Some time ago I wrote to Kyabje Lama Zopa Rinpoche in order to inform Him about my step of taking full vows, and His response was really warm and encouraging. I told Rinpoche that, when I knew about the opportunity to become a bhikshuni, I didn’t feel interested at first, but after that moment, I had many very auspicious dreams of purification and increasing of virtue. I felt it was strange because I tend to be easily uncontrolled in certain aspects of my behaviour, and so I thought I was not suitable for more rules to be added to my life. But my Lama Lodro Tulku gave me a lot of encouragement; His mo came out very good, and finally I decided to take ordination.
I also told Rinpoche that in these last years I noticed that my efforts to keep the full vows, instead of increasing my worldly concerns, had the opposite effect: it made me a little bit less proud, less angry and less wild, and my connection with the Sangha has become more peaceful and sincere in the rare times I can stay with them (because for many years I have been living as a hermit nun in retreat, far away from Pomaia).
Having said that, it seems important to me that the recognition of equal opportunities for monks and nuns takes place in supporting, teaching, exchanging, and above all trusting. Where fully ordained nuns are a novelty – as in our Tibetan tradition – a lot of trust in them is needed on the part of the laity, the male monastic community and the novice nuns themselves in order to support them. I already know that there is an effort from other IMI nuns to clarify the authenticity of the bikshuni lineage, and this is so precious also in relation to our connection with the Guru, since it’s up to us to offer materials to Lama Zopa Rinpoche about the integrity of His female sangha; in the past Rinpoche reported what an abbess in Taiwan told Him about her one nunnery, while He never said he was sure that an uninterrupted bikshuni lineage is lacking at all in the world. This matter is very important, because we know that the complete Sangha exists only if bikshunis exist and vice-versa.The detailed vows of the bikshunis are essentially a skilful way of preserving and enhancing the harmony between members of the female sangha, between the female and male ordained sangha. Furthermore, the vows provide a way of relating to the laity as virtuous practitioners and protectors, enabling the laity to acquire merit in contact with the sangha.

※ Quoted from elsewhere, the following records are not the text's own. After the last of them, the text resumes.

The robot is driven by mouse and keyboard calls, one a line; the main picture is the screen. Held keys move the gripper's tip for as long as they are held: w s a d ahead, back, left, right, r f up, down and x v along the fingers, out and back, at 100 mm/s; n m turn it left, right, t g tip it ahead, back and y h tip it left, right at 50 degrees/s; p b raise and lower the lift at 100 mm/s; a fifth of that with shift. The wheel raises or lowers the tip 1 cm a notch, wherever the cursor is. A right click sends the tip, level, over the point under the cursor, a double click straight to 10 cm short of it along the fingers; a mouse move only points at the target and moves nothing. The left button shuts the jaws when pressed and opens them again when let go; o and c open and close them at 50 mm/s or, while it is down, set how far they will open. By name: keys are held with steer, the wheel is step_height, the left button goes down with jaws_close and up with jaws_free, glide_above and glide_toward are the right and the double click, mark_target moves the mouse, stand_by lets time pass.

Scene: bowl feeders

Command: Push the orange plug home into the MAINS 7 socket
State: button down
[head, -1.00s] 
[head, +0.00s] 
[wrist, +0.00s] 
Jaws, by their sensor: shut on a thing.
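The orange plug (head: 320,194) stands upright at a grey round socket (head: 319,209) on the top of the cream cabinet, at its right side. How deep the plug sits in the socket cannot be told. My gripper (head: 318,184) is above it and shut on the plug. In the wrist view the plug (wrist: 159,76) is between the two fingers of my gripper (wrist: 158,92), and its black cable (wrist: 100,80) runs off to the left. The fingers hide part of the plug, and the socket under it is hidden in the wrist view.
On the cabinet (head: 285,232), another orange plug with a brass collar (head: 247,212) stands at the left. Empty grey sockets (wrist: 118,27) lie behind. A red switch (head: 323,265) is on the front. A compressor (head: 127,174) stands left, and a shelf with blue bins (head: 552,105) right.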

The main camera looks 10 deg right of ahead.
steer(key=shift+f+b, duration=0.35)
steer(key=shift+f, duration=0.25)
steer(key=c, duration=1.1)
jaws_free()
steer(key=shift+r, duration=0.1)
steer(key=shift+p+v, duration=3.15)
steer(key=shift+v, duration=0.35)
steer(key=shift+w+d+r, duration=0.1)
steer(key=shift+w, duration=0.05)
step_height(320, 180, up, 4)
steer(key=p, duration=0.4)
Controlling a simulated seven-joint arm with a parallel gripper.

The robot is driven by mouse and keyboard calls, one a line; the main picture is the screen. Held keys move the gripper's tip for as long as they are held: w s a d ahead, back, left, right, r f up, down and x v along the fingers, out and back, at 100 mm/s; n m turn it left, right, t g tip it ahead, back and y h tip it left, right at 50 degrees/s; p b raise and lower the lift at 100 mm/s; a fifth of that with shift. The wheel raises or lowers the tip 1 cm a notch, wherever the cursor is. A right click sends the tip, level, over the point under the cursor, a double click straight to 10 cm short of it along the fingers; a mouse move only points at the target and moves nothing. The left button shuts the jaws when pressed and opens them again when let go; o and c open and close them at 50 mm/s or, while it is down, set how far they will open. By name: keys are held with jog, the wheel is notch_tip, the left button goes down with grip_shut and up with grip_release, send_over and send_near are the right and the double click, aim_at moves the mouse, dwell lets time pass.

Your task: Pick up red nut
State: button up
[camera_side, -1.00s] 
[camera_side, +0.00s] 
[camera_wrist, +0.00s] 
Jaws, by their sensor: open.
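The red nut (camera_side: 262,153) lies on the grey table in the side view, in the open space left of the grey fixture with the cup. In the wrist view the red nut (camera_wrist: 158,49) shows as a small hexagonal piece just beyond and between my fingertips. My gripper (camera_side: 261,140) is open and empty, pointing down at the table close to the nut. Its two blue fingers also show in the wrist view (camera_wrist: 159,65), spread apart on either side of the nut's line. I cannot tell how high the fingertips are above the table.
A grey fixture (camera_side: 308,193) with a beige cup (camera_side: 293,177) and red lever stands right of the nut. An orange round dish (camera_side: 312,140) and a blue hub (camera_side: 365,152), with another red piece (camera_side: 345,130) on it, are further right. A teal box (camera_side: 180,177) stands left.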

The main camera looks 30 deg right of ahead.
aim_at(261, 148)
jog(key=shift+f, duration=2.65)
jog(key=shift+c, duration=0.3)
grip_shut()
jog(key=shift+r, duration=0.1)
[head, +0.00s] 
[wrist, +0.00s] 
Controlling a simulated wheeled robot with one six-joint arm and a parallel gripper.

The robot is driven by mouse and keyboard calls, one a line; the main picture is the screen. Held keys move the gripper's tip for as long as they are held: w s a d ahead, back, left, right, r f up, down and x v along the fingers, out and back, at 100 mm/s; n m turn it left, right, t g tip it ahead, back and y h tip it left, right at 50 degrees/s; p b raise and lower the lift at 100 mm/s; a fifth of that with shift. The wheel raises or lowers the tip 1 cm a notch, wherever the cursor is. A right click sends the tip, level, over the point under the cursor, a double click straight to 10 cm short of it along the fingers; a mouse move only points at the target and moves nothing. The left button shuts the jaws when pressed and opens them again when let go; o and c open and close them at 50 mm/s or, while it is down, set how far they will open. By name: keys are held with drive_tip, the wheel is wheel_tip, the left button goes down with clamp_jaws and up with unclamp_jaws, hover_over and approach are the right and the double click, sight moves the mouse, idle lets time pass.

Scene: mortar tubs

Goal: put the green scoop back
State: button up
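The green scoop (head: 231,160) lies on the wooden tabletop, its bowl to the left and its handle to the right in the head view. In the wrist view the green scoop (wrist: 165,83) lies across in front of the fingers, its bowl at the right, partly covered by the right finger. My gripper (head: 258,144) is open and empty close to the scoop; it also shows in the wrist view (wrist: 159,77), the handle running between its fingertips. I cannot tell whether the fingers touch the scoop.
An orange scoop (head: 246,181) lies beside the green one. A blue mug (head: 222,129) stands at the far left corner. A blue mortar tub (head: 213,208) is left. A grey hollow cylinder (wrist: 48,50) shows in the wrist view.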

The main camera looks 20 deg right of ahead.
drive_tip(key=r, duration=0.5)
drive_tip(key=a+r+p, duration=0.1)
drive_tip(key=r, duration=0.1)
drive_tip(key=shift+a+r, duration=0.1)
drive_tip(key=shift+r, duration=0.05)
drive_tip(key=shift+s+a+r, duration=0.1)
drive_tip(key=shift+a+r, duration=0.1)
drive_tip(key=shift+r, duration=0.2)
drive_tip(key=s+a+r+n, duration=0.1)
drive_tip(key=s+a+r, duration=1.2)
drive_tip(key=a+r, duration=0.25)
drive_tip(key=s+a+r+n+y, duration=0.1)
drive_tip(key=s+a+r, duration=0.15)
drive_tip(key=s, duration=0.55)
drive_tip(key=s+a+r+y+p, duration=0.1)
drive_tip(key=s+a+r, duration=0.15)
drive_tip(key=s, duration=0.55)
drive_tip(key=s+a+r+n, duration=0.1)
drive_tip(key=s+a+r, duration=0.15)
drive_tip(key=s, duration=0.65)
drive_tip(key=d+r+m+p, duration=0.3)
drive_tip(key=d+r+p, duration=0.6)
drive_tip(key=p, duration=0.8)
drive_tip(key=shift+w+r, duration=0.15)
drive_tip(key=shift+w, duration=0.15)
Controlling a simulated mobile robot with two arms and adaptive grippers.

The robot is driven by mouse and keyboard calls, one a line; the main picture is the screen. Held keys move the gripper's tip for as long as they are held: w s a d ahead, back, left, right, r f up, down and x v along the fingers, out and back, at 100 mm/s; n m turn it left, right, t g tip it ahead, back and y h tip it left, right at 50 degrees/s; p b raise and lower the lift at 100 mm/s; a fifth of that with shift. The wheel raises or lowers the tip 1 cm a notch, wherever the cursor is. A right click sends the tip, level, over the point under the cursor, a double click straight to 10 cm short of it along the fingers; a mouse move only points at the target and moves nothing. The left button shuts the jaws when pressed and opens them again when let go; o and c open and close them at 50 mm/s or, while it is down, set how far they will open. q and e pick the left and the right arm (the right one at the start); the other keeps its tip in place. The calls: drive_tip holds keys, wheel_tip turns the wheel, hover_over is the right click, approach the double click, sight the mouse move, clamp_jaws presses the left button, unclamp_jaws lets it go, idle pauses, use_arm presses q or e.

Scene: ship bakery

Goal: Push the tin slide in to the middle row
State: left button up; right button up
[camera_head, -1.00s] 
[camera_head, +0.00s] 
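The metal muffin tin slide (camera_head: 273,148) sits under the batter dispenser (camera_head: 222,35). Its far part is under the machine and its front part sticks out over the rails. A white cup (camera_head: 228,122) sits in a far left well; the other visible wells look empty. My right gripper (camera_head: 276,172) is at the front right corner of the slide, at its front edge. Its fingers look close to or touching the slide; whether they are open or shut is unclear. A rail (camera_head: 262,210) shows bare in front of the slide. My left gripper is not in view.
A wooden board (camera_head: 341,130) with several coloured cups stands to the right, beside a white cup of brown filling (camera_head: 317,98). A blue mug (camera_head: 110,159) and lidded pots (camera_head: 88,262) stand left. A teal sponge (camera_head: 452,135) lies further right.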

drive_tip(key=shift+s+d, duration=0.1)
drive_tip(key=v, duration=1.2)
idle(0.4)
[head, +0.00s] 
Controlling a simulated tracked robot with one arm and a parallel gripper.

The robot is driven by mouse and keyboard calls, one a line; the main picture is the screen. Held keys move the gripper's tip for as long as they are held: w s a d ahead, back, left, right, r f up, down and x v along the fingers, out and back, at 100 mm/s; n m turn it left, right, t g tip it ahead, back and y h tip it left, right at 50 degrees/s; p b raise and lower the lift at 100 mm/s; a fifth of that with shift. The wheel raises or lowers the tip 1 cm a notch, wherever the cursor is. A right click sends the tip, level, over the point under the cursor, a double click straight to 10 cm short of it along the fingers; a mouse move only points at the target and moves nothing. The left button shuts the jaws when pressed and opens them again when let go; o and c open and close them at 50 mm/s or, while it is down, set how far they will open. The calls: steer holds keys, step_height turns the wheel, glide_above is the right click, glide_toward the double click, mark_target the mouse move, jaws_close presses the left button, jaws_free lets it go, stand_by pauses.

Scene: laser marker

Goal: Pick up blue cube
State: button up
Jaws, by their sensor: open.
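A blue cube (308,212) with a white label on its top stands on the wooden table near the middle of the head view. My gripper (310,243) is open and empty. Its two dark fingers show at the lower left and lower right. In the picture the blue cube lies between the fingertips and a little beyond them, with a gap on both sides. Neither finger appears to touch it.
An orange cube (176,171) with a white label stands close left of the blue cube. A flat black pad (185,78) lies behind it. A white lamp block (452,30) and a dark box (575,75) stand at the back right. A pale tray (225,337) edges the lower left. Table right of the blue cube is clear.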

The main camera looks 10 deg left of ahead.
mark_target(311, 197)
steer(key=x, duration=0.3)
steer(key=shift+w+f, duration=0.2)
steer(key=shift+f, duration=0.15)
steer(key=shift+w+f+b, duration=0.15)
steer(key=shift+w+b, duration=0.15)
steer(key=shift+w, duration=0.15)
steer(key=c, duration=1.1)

Full vows are interdependent vows. Interdependence has to be lived and practiced, not avoided. The world is strong in virtue if the Buddha’s Sangha is strong. The Buddha’s Sangha is strong if the four pillars remain. In IMI the four pillars are already present, but one of them has yet to be enhanced through open communication.
There are of course many issues about that; I will just briefly touch on a couple of these:
The militaristic conception that can unconsciously undermine confidence in bikshunis – that is, the projection that the main point of taking full vows is to attain “a higher rank” – must not prevail in non-bikshunis and, in my opinion, doesn’t represent the category of bikshunis in general. Such a projection (or false pervasion) is destructive of the Sangha of bikshus, bikshunis, shramana and shramanerika. Gelongmas being the first in line at pujas and teachings is the last thing that should interest us: it is a formality—just a nice, virtuous formality, which should be happily embraced out of substantial respect for the whole sangha itself; it is not the super-acknowledgment of an individual’s higher external “position” as one person.
Another issue is about the supposed hardships of keeping bikshuni vows in the modern times, which in the mind of many would render the nuns almost automatically not good or pure enough when it comes to keeping the vows. This is a big misunderstanding, in the same way as it would be about the corresponding situation for the gelongs. The point is that there are valid reasons for keeping the vows, so we should appreciate the vows and desire to keep them. And when conditions in the modern world make it impossible to keep them strictly—for example, if we need to handle money—the Vinaya has skilful methods for remedying such transgressions.
I will stop here for now. It’s already such a miracle for me that we can start to share a bit of this matter with the sangha. Of course I am a beginner as a bikshuni, I don’t have much experience, so I just spoke from my heart. Many thanks to bhikshuni Sangye Khadro who helped me by making suggestions about how to clarify some confused points in my draft and corrected my very poor English, and thanks to all the readers too.